Analysis of Variance (ANOVA) is a statistical technique, commonly used to studying differences between two or more group means. ANOVA test is centred on the different sources of variation in a typical variable. ANOVA in R primarily provides evidence of the existence of the mean equality between the groups. This statistical method is an extension of the t-test. It is used in a situation where the factor variable has more than one group. The idea behind the ANOVA test is very simple: if the average variation between groups is large enough compared to the average variation within groups, then you could conclude that at least one group mean is not equal to the others.
Thus, it’s possible to evaluate whether the differences between the group means are significant by comparing the two variance estimates. This is why the method is called analysis of variance even though the main goal is to compare the group means.
Briefly, the mathematical procedure behind the ANOVA test is as follow:
Compute the within-group variance, also known as residual variance. This tells us, how different each participant is from their own group mean.Compute the variance between group means.

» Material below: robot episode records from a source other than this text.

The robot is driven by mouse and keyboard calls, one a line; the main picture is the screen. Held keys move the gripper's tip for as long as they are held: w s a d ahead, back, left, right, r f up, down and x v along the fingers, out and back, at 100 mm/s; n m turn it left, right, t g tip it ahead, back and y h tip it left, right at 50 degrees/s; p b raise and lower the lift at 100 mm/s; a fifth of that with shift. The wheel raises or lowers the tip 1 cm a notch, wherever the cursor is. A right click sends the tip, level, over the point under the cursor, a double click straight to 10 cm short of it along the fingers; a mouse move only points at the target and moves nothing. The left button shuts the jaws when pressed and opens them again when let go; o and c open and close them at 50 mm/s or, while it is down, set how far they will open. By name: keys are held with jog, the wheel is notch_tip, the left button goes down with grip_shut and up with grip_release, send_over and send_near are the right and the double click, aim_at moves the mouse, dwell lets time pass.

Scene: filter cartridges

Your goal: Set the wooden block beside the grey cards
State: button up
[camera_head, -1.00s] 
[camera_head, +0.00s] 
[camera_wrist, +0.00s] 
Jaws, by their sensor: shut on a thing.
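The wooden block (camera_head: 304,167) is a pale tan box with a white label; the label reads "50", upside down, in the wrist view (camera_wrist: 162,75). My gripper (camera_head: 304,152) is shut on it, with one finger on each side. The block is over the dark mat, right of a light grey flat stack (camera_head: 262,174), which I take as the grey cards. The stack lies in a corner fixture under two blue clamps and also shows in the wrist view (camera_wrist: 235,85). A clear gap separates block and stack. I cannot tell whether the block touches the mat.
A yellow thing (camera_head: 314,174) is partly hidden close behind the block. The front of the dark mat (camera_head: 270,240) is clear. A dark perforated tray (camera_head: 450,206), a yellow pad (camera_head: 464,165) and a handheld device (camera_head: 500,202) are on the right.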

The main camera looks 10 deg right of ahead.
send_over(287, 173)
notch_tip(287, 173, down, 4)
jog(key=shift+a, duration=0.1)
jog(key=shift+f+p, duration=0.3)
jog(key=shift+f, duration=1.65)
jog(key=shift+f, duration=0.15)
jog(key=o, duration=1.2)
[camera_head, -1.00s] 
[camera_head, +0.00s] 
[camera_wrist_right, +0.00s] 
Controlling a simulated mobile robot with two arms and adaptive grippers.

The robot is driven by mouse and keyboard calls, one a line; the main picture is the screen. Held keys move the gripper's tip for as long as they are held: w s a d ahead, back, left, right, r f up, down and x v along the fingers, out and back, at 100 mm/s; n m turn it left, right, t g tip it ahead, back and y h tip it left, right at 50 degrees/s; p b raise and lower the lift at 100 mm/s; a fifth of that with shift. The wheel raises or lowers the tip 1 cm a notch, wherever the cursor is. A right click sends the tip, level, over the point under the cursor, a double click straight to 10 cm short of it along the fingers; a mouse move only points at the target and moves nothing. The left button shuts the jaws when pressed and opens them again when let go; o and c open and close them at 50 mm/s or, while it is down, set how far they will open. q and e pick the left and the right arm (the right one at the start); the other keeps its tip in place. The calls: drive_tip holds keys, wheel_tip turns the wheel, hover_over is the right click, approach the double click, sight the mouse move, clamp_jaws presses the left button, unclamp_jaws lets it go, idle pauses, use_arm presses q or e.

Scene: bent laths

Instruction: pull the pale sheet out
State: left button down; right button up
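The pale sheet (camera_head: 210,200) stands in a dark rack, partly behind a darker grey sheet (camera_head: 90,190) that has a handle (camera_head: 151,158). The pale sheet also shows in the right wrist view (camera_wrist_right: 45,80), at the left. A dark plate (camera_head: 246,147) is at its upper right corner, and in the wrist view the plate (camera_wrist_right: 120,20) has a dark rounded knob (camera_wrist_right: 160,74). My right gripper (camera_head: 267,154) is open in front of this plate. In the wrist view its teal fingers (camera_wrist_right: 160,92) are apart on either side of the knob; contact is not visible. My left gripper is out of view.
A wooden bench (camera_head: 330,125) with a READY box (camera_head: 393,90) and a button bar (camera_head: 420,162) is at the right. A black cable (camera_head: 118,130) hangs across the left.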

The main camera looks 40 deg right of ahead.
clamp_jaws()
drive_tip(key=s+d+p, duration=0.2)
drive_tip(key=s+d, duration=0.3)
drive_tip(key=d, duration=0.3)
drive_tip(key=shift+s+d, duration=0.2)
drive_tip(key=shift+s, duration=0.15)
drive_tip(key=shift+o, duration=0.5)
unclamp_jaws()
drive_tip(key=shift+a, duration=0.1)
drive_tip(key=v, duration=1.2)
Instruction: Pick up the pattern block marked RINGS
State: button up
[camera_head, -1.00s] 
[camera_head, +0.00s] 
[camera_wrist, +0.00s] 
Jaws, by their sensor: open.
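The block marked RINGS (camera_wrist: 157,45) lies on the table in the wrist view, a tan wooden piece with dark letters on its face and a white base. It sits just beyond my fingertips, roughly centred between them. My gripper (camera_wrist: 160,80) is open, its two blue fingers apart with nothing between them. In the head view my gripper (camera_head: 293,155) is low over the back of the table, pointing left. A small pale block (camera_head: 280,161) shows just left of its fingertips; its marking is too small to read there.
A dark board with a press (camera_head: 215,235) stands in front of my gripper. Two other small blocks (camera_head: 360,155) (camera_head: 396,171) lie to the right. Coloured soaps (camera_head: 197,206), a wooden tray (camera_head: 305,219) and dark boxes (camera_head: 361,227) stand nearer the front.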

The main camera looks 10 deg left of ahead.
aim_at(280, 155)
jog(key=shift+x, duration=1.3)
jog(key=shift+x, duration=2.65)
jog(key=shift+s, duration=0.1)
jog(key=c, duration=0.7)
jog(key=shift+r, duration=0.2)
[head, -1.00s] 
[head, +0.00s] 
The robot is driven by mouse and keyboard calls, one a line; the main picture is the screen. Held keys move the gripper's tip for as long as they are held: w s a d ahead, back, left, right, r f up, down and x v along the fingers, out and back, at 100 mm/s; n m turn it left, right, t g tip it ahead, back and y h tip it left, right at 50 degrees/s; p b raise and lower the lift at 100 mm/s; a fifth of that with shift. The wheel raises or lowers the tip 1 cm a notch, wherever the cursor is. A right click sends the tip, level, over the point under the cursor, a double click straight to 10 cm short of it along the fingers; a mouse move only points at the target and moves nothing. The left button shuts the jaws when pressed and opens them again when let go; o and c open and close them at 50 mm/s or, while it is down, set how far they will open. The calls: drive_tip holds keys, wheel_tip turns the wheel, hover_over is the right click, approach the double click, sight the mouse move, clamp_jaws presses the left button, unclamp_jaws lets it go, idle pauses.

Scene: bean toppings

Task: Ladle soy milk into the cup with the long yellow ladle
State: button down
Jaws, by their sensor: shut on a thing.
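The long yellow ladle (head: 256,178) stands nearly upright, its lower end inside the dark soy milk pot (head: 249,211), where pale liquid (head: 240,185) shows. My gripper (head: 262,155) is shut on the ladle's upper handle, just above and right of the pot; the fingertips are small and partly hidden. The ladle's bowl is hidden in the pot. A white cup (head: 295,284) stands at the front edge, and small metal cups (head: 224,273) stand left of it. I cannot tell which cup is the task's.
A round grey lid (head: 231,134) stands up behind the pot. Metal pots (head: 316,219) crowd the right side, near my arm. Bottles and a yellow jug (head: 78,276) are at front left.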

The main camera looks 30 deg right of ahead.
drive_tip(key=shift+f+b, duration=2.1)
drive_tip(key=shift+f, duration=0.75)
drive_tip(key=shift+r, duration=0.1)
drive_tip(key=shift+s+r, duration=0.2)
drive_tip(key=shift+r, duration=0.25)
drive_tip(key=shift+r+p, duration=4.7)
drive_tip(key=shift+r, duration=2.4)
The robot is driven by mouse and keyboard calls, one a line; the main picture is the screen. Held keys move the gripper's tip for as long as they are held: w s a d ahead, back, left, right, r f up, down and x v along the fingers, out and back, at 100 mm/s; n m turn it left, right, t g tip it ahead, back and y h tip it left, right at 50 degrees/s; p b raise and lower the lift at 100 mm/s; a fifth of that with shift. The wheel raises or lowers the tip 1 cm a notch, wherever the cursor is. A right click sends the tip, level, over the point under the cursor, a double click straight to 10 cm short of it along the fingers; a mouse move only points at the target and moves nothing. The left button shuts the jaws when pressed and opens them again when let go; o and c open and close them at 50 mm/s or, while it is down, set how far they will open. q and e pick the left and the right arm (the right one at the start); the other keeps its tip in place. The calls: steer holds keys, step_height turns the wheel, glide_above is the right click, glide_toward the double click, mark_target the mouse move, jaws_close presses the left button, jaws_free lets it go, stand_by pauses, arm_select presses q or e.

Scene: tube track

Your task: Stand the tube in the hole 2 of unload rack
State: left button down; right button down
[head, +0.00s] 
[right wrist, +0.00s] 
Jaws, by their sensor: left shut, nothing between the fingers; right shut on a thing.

The ANOVA test makes the following assumptions about the data:
Independence of the observations: Each subject should belong to only one group. There is no relationship between the observations in each group. Having repeated measures for the same participants is not allowed.
No significant outliers: Theres should not be extreme values in any cell of the design.
Normality: The data for each design cell should be approximately normally distributed.
Homogeneity of variances: The variance of the outcome variable should be equal in every cell of the design. Before computing ANOVA test, you need to perform some preliminary tests to check if the assumptions are met.
One-way ANOVA: Here we shall be conducting a one way ANOVA to see if there is a significant difference in the responses of the 4 category of questions in the survey by 5 groups of respondants in the survey.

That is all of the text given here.